著者:石田 麻琴

技術が標準化する時代、勝ち筋は「スピード」だけになった【no.1724】

 技術が標準化する時代、勝ち筋は「スピード」だけになった。

 基本的には・・なのだと思うが、企業も人も「スピード」で戦うしかない。一部の大企業や誰しもが「ははー!(頭を下げる)」となる大先生以外は「スピード」で戦うしかないわけだ。

*顧客ニーズの変化を掴む、変化をサービスに反映させる

 中小企業が大企業に価格で勝てることはありえない。ボリュームが違う。小売り商材の場合でも原材料の仕入れの場合でもボリュームディスカウントが違う。中小企業は間接コストが少ない分販売価格に反映させられる、という考え方もある。しかしボリュームディスカウントは圧倒する。マクドナルドと同じ価格で同じ商品を多店舗で一度に出せるか。無理。

 価格では勝てないし、セキュリティでも勝てない。信用でも勝てない。相手は大企業である。資本と人財が集まっている。上場企業であれば上場基準に見合った、パブリックカンパニーとしての情報セキュリティを自ずと満たさなければいけなくなる。あらゆる人財を集結させてトラブルをカバーしようとする。中小企業とは土台が違う。

 中小企業が勝てるとしたら「スピード」しかない。どんなスピードかといえば「顧客のニーズの変化を掴み、その変化をサービスに反映させる」スピード。ひとことでいえば「変化のスピード」。これで大企業に対抗していくしかない。テクノロジーが技術を標準化させる時代、残っているのは「スピード」だけになった。

*人財は「着手スピード」を上げていく

 人財においても「若手=中小企業」「ベテラン=大企業」と考えれば、基本的に「スピード」で勝つ以外はなくなる。若手にはベテランのような経験もノウハウも築いてきた信用もない。「若さ」は武器になる部分もある。しかし新しい「若さ」が現われればいつかは失われる。「スピード」を上げ行動の回転力をひたすら上げていく以外はありえない。

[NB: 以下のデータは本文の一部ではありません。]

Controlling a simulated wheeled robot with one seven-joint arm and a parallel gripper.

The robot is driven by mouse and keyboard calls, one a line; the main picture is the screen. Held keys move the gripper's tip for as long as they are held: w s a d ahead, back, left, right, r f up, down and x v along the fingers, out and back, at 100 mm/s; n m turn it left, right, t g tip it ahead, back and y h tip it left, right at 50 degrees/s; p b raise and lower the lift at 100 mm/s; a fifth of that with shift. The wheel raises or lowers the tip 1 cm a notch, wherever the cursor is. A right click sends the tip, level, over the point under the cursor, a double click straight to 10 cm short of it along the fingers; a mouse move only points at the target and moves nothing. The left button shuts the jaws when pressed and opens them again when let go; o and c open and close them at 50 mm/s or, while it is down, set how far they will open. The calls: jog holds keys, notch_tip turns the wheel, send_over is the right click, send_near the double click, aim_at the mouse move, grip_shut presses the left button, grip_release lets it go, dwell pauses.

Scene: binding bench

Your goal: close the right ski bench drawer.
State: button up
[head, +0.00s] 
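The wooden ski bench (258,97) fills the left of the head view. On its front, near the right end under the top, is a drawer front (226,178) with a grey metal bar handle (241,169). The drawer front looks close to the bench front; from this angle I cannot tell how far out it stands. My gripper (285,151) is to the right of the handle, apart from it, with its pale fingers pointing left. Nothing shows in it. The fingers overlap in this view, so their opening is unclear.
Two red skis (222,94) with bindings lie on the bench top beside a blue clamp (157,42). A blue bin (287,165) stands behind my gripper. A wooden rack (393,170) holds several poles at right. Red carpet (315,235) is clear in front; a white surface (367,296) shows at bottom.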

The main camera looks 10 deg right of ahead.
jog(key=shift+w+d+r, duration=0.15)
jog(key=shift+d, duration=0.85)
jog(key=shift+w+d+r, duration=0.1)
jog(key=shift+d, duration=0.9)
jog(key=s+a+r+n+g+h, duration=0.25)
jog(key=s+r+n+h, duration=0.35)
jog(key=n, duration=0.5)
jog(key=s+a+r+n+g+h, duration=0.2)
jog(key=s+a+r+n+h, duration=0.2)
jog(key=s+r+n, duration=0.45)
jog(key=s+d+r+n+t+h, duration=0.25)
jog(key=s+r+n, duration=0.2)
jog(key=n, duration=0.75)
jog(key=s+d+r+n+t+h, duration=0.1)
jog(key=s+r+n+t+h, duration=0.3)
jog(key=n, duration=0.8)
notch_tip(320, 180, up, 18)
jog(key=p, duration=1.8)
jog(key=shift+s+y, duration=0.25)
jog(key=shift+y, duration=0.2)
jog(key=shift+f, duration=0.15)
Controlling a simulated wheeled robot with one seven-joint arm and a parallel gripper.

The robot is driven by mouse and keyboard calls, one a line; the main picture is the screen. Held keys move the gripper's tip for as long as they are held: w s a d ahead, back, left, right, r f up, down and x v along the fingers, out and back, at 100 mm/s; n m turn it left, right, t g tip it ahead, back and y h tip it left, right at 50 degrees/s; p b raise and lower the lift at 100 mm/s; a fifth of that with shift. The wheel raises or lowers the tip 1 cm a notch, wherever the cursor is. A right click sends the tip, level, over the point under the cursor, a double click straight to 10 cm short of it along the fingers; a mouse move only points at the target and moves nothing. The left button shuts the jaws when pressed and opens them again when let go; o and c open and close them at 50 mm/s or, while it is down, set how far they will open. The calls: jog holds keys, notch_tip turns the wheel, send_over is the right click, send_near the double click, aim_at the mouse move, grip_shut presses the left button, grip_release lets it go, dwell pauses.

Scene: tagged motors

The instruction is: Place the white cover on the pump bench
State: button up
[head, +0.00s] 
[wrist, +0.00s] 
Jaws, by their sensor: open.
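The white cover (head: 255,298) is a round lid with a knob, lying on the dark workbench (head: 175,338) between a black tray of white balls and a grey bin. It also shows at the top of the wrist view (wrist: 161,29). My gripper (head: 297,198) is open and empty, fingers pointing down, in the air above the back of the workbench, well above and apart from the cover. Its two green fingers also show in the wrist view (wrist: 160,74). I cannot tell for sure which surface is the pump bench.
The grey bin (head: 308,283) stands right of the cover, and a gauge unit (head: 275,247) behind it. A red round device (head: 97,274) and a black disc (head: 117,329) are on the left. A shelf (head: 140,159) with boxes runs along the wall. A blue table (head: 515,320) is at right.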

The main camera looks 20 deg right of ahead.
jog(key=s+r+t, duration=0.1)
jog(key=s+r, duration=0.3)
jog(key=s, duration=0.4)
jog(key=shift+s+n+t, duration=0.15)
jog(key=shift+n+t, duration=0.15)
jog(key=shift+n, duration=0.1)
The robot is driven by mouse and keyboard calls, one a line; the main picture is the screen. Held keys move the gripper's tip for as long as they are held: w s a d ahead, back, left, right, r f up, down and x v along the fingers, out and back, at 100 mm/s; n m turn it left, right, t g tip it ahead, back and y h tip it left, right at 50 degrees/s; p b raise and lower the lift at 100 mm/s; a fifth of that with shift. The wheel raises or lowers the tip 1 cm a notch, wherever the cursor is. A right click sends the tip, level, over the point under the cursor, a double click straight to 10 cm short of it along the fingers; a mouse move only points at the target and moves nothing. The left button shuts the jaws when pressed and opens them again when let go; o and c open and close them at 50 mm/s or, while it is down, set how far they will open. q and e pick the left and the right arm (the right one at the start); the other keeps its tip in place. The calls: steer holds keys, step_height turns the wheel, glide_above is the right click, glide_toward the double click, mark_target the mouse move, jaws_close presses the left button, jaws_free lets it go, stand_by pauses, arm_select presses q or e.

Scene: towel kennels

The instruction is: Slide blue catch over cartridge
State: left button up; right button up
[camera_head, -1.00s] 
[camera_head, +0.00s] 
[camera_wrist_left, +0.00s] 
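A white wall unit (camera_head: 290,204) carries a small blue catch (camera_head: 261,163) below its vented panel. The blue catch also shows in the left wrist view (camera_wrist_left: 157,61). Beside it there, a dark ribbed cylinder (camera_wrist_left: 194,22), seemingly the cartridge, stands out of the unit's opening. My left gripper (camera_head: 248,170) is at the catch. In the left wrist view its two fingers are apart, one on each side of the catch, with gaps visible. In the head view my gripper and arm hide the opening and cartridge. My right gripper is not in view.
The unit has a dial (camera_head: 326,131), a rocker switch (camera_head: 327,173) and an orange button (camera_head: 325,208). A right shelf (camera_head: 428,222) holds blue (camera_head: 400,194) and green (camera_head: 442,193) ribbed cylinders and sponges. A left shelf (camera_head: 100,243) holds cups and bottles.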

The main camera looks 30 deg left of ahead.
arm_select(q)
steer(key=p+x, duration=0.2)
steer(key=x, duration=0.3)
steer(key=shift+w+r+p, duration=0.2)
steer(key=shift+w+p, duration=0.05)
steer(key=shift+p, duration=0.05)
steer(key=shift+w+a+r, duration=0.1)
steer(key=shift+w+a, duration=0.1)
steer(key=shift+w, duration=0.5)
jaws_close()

 大切なのは「作業スピード」ではなく「着手スピード」になる。「作業スピード」は前述したようにテクノロジーの進化によって標準化されていく。特にニーズが強い作業ほどAIやRPAがカバーすることになる。「作業スピード」の付加価値はどんどん下がっていく。

 「着手スピード」は人間の意識の問題である。だから付加価値は下がらない。むしろコンピューターに頼る時代になったからこそ、人間の「着手スピード」の付加価値は今後さらに上がる。インターネットの登場で市場の「スピード」が速くなっていることを考えれば、これまで以上の「着手スピード=反応スピード」が求められるのも当然だろう。

*自分たちにはまず何ができるか

 「スピード」を普段の我々の仕事に落としてみる。自分たちが今日の仕事から変えられるものは「情報への反応」だろうか。コミュニケーション手段としてチャットツールを活用している会社も多い。心がけたいのは「即レス」ということになる。情報をキャッチした時点で次の情報を返すことを習慣づける。情報の回転が市場の流れを越えれば、市場をコントロールできるようになる。

 「返信はいつでも良い」という内容のメール。これは「仕事の期日までに余裕がある」ということである。メールを送信した人間が「早いレスポンスを求めていない」わけではない。むしろメールを送信したときが内容の回答が欲しいときであるはずなのだ。「了解しました」でも「少々お待ちください」でも良い、「即レス」は情報の回転を上げる。「メールの内容を確認した」ことも相手に伝えられるはずだ。